Traditionis Custodes's specific area of concern is the council's liturgical reform. Francis was prompted to act in this area by responses to a 2020 Congregation for the Doctrine of the Faith questionnaire sent to bishops (how many? which?) to assess the effects of Summorum Pontificum. Those survey findings gave troublesome evidence of ecclesial disunity manifest in rejection of the liturgical reform and the council as a whole, linked with implementation of Summorum Pontificum by those who “exploited” its permissions “to widen the gaps” of division in the Church today (Letter, par. 5). On that basis, Francis judged that he had to act and the time was now.

It is an absolutely fundamental question: where is the Catholic Church to be found today? With those who accept the teaching of Vatican II and the popes and bishops who have implemented it? Or with those, as Francis describes them, who claim “with unfounded and unsustainable assertions, that [Vatican II] betrayed the Tradition and the ‘true Church’” (Letter, par. 6) which they with true fidelity are upholding, and who celebrate Mass according to the 1962 Missal as the symbol and center of their opposition?

Traditionis Custodes says, in effect: it is time to decide. By declaring the postconciliar liturgical books “the unique expression of the Roman Rite” (Traditionis Custodes, Art. 1) Francis establishes a legal fact, revising the legislation of Pope Benedict. He may also intend to create a litmus test for who is and is not Catholic, calling for decision by those who presently use only the prior Missal. The aim seems to be to serve Church unity by opposing, outing, and delegitimizing those who will decide to continue to reject the legitimacy of the council and the postconciliar magisterium, and persuade others to follow them.

As for the actual impact of Traditionis Custodes, however, what Francis plans will not silence the websites, blogs, essays and online videos that preach rejection of Vatican II and the liturgical reform. On the contrary, it pours fuel on the fire, intensifying anti-Francis and anti-conciliar invective, deepening the climate of opposition and division in the short term and for the foreseeable future.
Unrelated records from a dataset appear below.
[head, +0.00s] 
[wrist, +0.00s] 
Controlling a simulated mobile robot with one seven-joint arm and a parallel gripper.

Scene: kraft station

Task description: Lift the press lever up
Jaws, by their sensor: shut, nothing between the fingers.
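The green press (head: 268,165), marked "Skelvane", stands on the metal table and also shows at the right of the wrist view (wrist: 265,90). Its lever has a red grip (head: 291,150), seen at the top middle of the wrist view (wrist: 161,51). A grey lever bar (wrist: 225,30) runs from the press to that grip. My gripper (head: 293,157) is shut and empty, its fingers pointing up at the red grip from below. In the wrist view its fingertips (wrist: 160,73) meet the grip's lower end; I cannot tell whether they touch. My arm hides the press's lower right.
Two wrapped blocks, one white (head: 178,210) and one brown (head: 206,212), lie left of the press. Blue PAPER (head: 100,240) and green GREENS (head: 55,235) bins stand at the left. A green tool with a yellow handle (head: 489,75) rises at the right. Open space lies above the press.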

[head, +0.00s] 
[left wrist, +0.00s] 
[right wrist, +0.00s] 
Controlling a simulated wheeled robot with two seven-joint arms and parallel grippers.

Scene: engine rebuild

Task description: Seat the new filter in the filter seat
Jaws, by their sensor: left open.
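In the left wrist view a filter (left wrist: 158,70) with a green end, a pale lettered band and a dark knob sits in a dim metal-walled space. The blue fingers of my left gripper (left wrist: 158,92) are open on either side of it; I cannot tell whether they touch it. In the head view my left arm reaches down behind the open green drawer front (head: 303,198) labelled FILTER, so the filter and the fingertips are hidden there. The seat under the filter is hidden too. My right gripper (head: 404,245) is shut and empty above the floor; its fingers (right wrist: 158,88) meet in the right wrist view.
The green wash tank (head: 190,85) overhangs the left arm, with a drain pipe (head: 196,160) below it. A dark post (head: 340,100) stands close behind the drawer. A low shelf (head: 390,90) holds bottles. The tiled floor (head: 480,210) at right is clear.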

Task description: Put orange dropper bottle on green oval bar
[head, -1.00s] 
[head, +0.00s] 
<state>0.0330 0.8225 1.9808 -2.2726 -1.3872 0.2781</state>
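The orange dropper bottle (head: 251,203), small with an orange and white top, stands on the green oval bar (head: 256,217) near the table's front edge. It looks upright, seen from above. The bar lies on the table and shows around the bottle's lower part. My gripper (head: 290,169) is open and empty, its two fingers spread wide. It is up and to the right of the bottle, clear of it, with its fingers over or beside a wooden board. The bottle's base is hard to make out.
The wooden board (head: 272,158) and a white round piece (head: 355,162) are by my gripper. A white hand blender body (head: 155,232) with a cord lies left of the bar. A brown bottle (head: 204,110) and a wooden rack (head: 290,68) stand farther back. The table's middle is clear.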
(2) Temporarily, limit the use and spread of the 1962 Roman Missal. Traditionis Custodes legislates the first and temporary stage of a two-stage process explained in the Letter. From the day of its promulgation, blogs expressed outrage at the document for imposing draconian limits on use of the prior Missal, and outrage at Pope Francis for a vindictive and unprecedented attack on Catholics drawn to that Missal. In fact, though, Traditionis Custodes largely reinstates the status quo established under John Paul II and in place from 1984 to 2007.
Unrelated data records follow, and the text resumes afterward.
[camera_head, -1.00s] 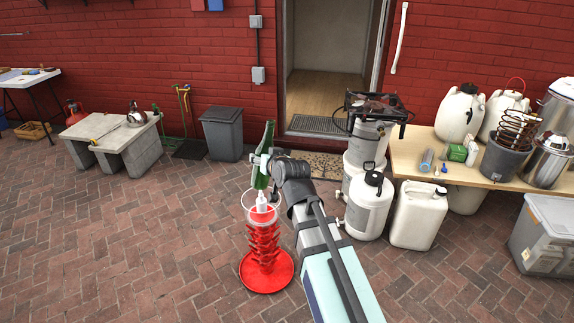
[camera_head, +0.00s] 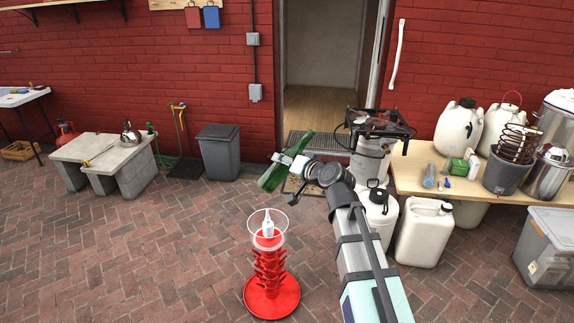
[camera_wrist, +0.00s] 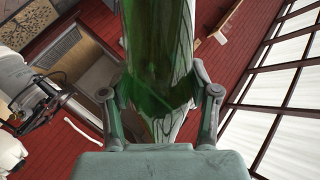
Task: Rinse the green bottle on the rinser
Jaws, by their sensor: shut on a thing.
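The green bottle (camera_head: 279,172) is held in my gripper (camera_head: 291,163) above and slightly right of the rinser. It is tilted, with its neck end up to the right and its wider end down to the left. In the wrist view the green bottle (camera_wrist: 160,50) stands between the two fingers of my gripper (camera_wrist: 165,95), which are shut on its body. The rinser is the clear bowl with a white nozzle (camera_head: 267,226) on top of the red bottle tree (camera_head: 270,285). The bottle is apart from the nozzle.
A wooden table (camera_head: 420,180) with jugs, a coil and pots stands at the right. White containers (camera_head: 424,232) stand on the bricks before it. A grey bin (camera_head: 219,152) and a concrete bench (camera_head: 100,160) are at the left. Brick floor around the red tree is clear.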

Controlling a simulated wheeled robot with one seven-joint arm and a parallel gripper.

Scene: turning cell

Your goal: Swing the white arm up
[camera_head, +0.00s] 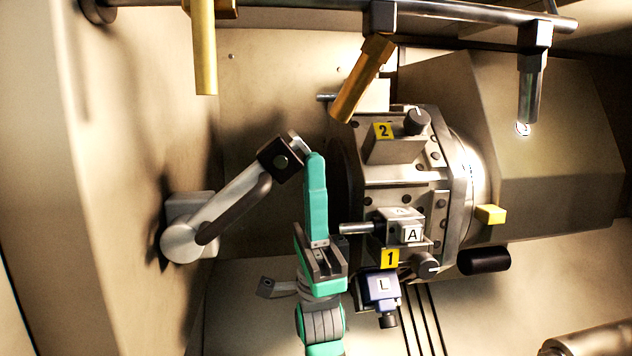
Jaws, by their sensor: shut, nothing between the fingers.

For example, diocesan bishops having the right and discretion to grant (under Vatican-specified conditions) or to withhold permission to use the 1962 Missal in their diocese, and to specify the days such celebrations may occur; the prohibition against using parish churches for such celebrations; the requirement that those participating in no way call in question the legitimacy of the reformed Missal—all this is in Quattuor Abhinc Annos. Traditionis Custodes's prohibition against creating new personal parishes for use of the prior liturgy functions as did two of Quattuor Abhinc Annos's provisions—one stipulating that indult Masses were “only for the benefit of those groups that request it,” that is, not open to others, and the other insisting Quattuor Abhinc Annos's permissions not be used “to prejudice the faithful observance of the liturgical reform in the life of the respective ecclesial communities,” that is, no efforts to spread adherence to the old Mass, inviting or persuading other Catholics to prefer it to the new. In my view, John Paul II did not envision, and Francis aims to limit, further spread of adherence to that Missal.

(3) Immediately end liturgical abuses on all sides. Pope Francis recognizes and is grieved by liturgical “abuse . . . on all sides” (literally, “on one side and the other / di una parte e dell'altra”; Letter, par. 6). He mentions no specific abuses in ritual celebrations with the preconciliar Missal but only the “instrumental use” of it to reject the liturgical reforms and the council. Francis's actions suggest he judges the misuse of that Missal as an instrument of unwavering and polemical opposition to the postconciliar Church so damaging, enduring, and even growing that he must remove it, exploited as it is as a tool of disunity.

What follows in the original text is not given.